Creditors begins right in the middle of things, as Gustav (Paul Trussell) doles out advice to a young artist who is working on a sculpture of his wife, while she is away on a publicity tour for her popular vamp-fiction. They are the sole guests in the city hotel. The artist, Adolph, is played by Tice Oakfield as mewing, petty, full of childish energy and profoundly unstable. We discover Gustav has convinced Adolph to turn from painting to sculpture, and much else besides.

The leading idea in Smith’s adaptation is that the tragic ménage à trois is set amidst a banking crisis, with riots and debts forming a heated context to the microcosmic tensions between the three characters. Apart from some sound design – crowds jeering outside – and the odd reference to Gustav’s clients, this context felt obscure. Without the strong marketing line, it would have been almost unimpenetrable.

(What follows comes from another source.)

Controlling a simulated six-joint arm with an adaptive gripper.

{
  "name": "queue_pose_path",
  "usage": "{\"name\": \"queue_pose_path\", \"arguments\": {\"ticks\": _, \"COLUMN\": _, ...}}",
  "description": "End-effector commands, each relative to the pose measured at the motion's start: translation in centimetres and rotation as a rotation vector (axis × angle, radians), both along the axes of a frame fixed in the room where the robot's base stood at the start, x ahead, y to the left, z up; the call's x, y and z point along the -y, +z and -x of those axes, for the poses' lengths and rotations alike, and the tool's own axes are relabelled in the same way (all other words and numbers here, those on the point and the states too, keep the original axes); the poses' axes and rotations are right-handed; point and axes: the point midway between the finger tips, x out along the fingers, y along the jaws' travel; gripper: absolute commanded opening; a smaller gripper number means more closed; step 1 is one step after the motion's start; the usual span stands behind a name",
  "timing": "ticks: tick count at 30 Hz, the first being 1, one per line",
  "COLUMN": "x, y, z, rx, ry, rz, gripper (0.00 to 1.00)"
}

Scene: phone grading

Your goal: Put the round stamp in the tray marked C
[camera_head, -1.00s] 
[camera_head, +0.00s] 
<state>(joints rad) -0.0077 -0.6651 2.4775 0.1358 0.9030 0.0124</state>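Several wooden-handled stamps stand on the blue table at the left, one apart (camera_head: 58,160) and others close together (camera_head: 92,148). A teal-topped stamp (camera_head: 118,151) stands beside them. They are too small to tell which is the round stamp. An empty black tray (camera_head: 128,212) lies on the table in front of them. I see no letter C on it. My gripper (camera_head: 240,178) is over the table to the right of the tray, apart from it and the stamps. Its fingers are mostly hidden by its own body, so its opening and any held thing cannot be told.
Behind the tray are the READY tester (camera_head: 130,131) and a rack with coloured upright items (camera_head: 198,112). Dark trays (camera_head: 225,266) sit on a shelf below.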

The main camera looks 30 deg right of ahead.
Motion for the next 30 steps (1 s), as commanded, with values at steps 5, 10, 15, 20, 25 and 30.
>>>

The stage design by Leah Sams featured shards – a plant pot and a lamp shade created with shards of mirror glass; splinters of white paint decorating the back wall. I thought there might be some symbolic meaning to all this, especially since the set seemed much more like a bed-sit than a hotel, with a duvet and sofa cushions strewn on the floor. But there wasn’t. Apart from the rather spiky relationships.

The duvet space – which Adolph lounges on childishly, but Tekla (Rachel Heaton) looks awkward posing on – makes the room seem like a private one. Until, that is, we find out in the third act that Adolph and Tekla’s hotel room is elsewhere. If you know your Strindberg, you’ll know the play is set in the semi-public hotel lounge.

Gustav, who for a while we think could be a stranger meddling in Adolph’s artistic career and marriage, seems like an odd intruder if we assume Adolph is sculpting in private rooms. The fault may be in Gustav’s characterisation. Never realised as a friendly advisor to Adolph, Gustav from the opening scene is conniving and untrustworthy – so much so that it seems bemusing that Adolph ever trusted him at all.

The tense arguments between husband and wife fare much better than the opening act. Tekla enters late in the play, returning from glamorous events with film-types. Heaton is persuasive and fiendishly beguiling in the role, sexually articulating her manipulation of Adolph.

The modernisation feels clunky and never deeply rooted into the translation of the text. But the issue this production really faces is the dynamic between Gustav and Adolph, which never manages to fully ignite.